I have a lot of strong and complex feelings about the man, who passed away today in Las Vegas at age 91. Suffice to say he was a brilliant talent, an immense humanitarian, a difficult boss/interview, and a quixotic sort of genius, as often inspired as insipid, as often tender as caustic.

I wrote all about it in my 1996 book, “King of Comedy,” which is available on Kindle. With all due humility, it’s kinda definitive — the good and the bad — even though it’s two decades old. My favorite review, and one I begged St. Martin’s (unsuccessfully) to put on the paperback jacket, came from “Screw” magazine, which called it “A remarkably fair portrait of a great American asshole.”

Jerry and I met twice while I was working on the book and spoke/wrote to each other perhaps a dozen times. Like many of his relationships with the press and his partners/subordinates, it ended badly, with Jerry hollering profanities at me in the cabin of his yacht in San Diego. I wrote about it in the epilogue to my book, and over the years I’ve had the scene quoted back to me by Steve Martin, Harry Shearer, Paul Provenza and Penn Jillette. Tom Hanks once told me that he had a dinner with Paul Reiser and Martin Short at which Short spent the night imitating Jerry throwing me off the boat.

Jerry was a lot of things: father, husband, chum, businessman, philanthropist, artist, innovator, clown, tyrant.
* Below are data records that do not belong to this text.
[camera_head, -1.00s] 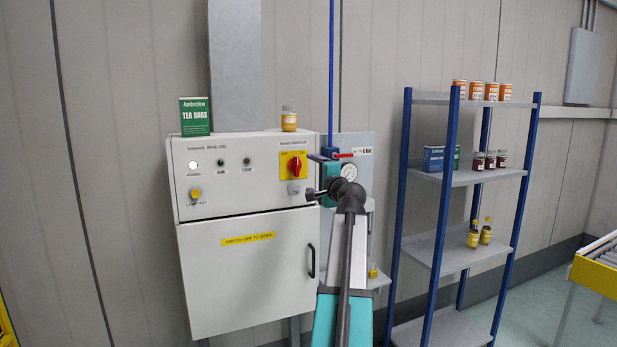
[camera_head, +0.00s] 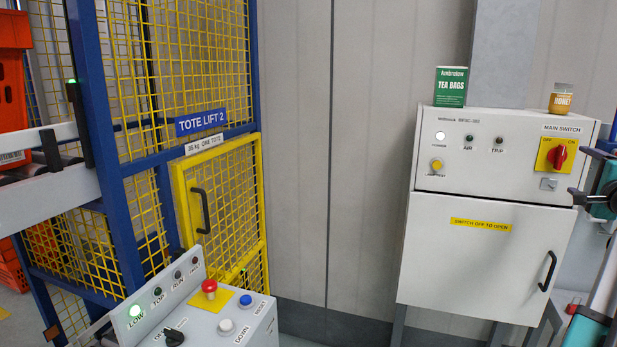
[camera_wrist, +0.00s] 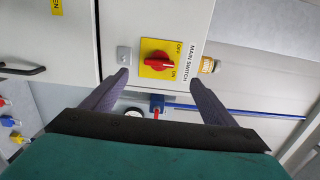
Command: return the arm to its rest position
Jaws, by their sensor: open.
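My gripper (camera_wrist: 158,82) is open and empty in the wrist view, its two dark fingers spread apart. Beyond the fingertips is the red main switch knob (camera_wrist: 160,62) on its yellow plate; I see no contact between them. In the head view my gripper (camera_head: 577,196) shows at the right edge, beside the right side of the white cabinet (camera_head: 470,265) and below the red switch knob (camera_head: 557,156). My arm is mostly cut off by the frame there, so its full pose is hidden.
A green tea bags box (camera_head: 451,87) and a honey jar (camera_head: 561,98) stand on the cabinet. At left are the tote lift cage with its yellow gate (camera_head: 222,208), orange totes (camera_head: 13,75), and a control panel (camera_head: 215,318) in front. Bare wall lies between cage and cabinet.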

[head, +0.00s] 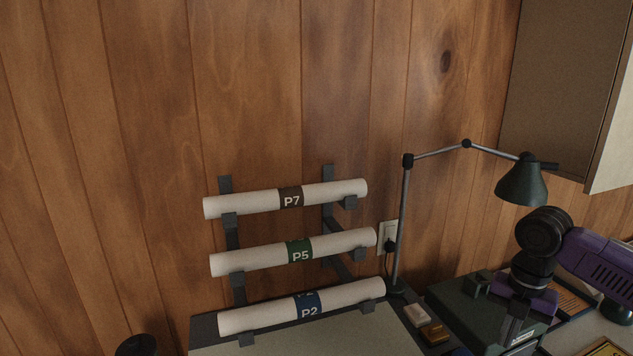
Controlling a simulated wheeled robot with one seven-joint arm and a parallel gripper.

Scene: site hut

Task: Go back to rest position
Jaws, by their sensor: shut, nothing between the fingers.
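My gripper (513,328) is at the lower right of the head view, at the end of my purple and black arm. It points down over a dark green case (470,308). Its fingers are shut with nothing held. The fingertips are small and dark against the case, and I cannot tell how high they are above it.
A wall rack (229,232) holds white rolls marked P7 (250,202), P5 (340,242) and P2 (260,318). A desk lamp (521,184) stands between rack and arm. A wall cabinet (560,80) hangs upper right. A pale board (330,342) lies below the rack.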

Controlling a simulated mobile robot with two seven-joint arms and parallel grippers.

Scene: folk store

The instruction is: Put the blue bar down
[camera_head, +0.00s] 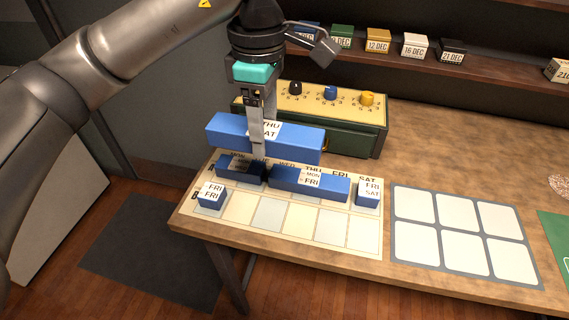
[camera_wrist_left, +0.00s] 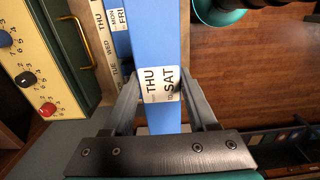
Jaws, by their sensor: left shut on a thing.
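The long blue bar (camera_head: 225,131) with a white THU/SAT label is held level in my left gripper (camera_head: 261,145). It appears raised above the back edge of the cream weekday board (camera_head: 238,210) and hides part of that edge. In the left wrist view the bar (camera_wrist_left: 157,40) runs between the two fingers of my left gripper (camera_wrist_left: 160,92), with its label at the fingers. My right gripper is not in view.
On the board lie a dark blue bar (camera_head: 240,171), a MON/FRI blue bar (camera_head: 333,187), a FRI/FRI block (camera_head: 211,202) and a FRI/SAT block (camera_head: 367,201). A green knob box (camera_head: 345,140) stands behind. A pale card grid (camera_head: 437,228) lies right.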

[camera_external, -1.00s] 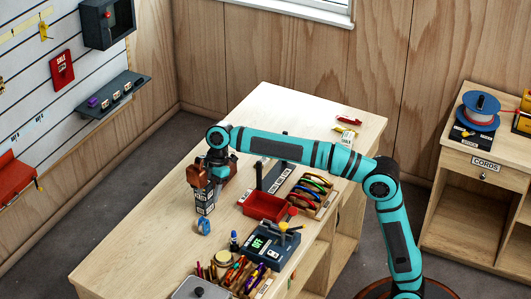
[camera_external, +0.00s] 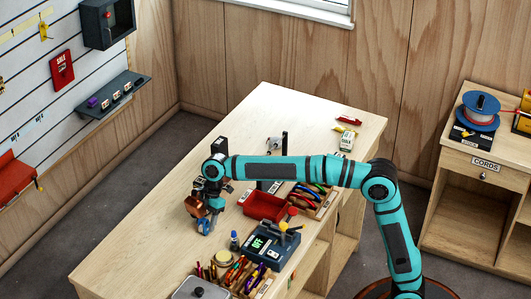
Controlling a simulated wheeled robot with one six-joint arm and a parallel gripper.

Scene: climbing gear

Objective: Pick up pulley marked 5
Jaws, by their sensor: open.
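To the right on the bench are a red tray (camera_external: 266,206), a dark device with a green display (camera_external: 270,246) and a rack of coloured gear (camera_external: 312,196). Bench surface to the left is clear.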

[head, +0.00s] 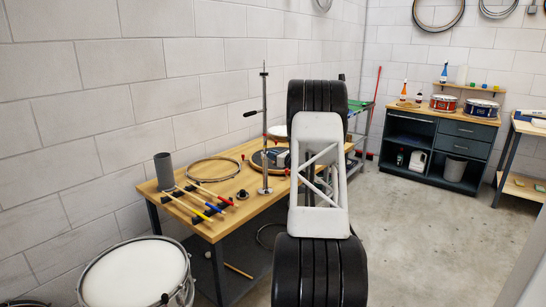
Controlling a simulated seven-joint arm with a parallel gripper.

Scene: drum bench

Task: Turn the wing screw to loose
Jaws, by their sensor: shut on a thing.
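A slim upright metal stand (265,130) stands on the wooden bench. A short side arm with a black end (250,113) sticks out to its left, partway up. I cannot make out which part is the wing screw, or how far it is turned. My black and white arm rises in front of the bench's right end. Its links cover what lies behind them, and my gripper is hidden there.
The wooden bench (222,222) carries a hoop (213,158), a grey cylinder (164,171), coloured-handled tools (190,203) and a round dark piece with red parts (257,162). A drum (137,277) stands at front left. Open floor (430,240) lies at right, before a dark cabinet (413,138).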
He was at various times in his life the highest-ever-paid performer on TV, in movies, and on Broadway. He raised BILLIONS for charity, invented filmmaking techniques, made perhaps a dozen classic comedies, turned in a terrific dramatic performance in Martin Scorsese’s “The King of Comedy,” and left the world altered and even enhanced with his time and his work in it.

That’s an estimable achievement and one worth pausing to commemorate.